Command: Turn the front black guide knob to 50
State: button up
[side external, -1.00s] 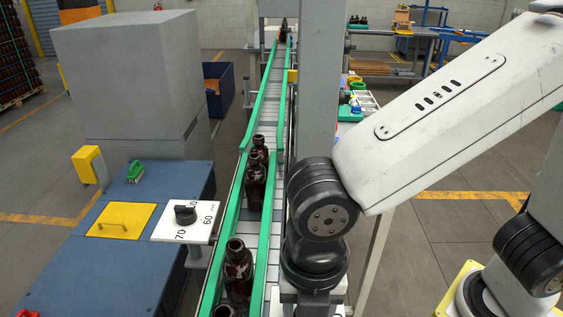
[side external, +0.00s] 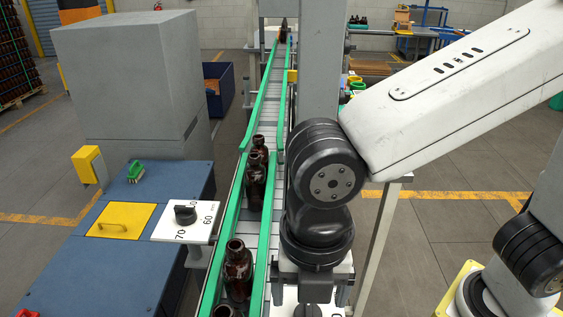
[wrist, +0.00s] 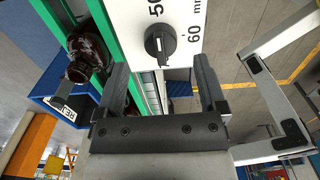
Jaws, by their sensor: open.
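The front black guide knob (wrist: 160,45) sits on a white dial plate (wrist: 185,15) marked 50 and 60 mm in the wrist view. A pale mark shows on the knob; which number it points at is hard to tell. In the side view only the top of this knob (side external: 307,311) shows at the bottom edge. My gripper (side external: 310,293) points down above the plate. In the wrist view my gripper (wrist: 163,70) is open and empty, its fingers apart below the knob in the picture and not around it.
A second black knob (side external: 185,214) stands on another white plate left of the conveyor, marked 60 and 70. Brown bottles (side external: 238,270) stand in the conveyor lane between green guide rails (side external: 229,215). A grey post (side external: 318,60) rises behind my wrist.

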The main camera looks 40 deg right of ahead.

------

Requirements. Beginning with the line that contains "[side external, +0.00s]", repeat every remaining line of the data exactly, the last line included, and omit pictures.

Response to this task.
[side external, +0.00s] 
[wrist, +0.00s] 
Jaws, by their sensor: open.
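The front black guide knob (wrist: 160,45) sits on a white dial plate (wrist: 185,15) marked 50 and 60 mm in the wrist view. A pale mark shows on the knob; which number it points at is hard to tell. In the side view only the top of this knob (side external: 307,311) shows at the bottom edge. My gripper (side external: 310,293) points down above the plate. In the wrist view my gripper (wrist: 163,70) is open and empty, its fingers apart below the knob in the picture and not around it.
A second black knob (side external: 185,214) stands on another white plate left of the conveyor, marked 60 and 70. Brown bottles (side external: 238,270) stand in the conveyor lane between green guide rails (side external: 229,215). A grey post (side external: 318,60) rises behind my wrist.

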The main camera looks 40 deg right of ahead.

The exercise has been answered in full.